§ WHAT IS EXPECTED
Output every line exactly as written. Leave out pictures.

§ INFORMATION PROVIDED
— Start —

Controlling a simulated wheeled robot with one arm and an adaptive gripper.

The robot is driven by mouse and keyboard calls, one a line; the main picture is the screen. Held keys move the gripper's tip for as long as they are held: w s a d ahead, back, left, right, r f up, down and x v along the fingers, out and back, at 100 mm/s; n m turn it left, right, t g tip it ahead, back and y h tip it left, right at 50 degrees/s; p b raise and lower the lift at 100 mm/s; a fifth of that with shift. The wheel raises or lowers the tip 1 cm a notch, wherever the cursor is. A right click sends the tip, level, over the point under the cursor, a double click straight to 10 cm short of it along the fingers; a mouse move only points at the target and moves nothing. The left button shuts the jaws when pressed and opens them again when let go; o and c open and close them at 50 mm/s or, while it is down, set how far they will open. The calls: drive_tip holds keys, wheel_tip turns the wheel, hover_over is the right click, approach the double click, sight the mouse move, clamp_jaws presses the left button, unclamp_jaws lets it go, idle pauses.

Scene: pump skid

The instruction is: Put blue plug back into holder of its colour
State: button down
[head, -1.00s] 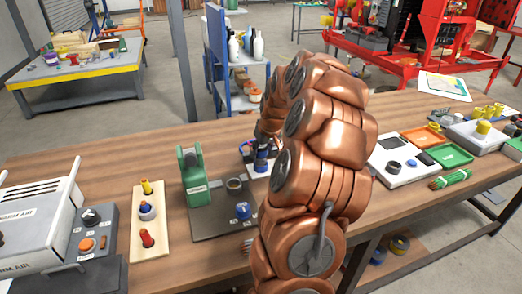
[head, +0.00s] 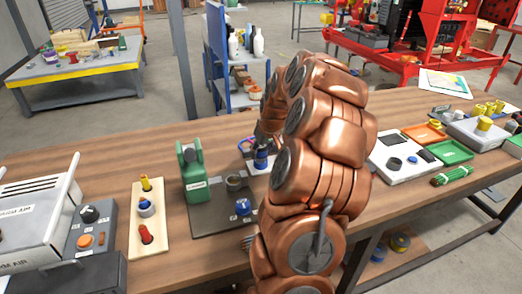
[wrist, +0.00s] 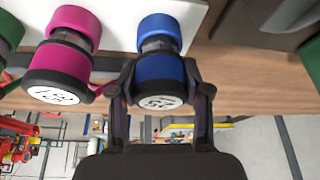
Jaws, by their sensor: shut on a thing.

— End —

§ TASK RESPONSE
Controlling a simulated wheeled robot with one arm and an adaptive gripper.

The robot is driven by mouse and keyboard calls, one a line; the main picture is the screen. Held keys move the gripper's tip for as long as they are held: w s a d ahead, back, left, right, r f up, down and x v along the fingers, out and back, at 100 mm/s; n m turn it left, right, t g tip it ahead, back and y h tip it left, right at 50 degrees/s; p b raise and lower the lift at 100 mm/s; a fifth of that with shift. The wheel raises or lowers the tip 1 cm a notch, wherever the cursor is. A right click sends the tip, level, over the point under the cursor, a double click straight to 10 cm short of it along the fingers; a mouse move only points at the target and moves nothing. The left button shuts the jaws when pressed and opens them again when let go; o and c open and close them at 50 mm/s or, while it is down, set how far they will open. The calls: drive_tip holds keys, wheel_tip turns the wheel, hover_over is the right click, approach the double click, sight the mouse move, clamp_jaws presses the left button, unclamp_jaws lets it go, idle pauses.

Scene: pump skid

The instruction is: Put blue plug back into holder of its colour
State: button down
[head, -1.00s] 
[head, +0.00s] 
[wrist, +0.00s] 
Jaws, by their sensor: shut on a thing.

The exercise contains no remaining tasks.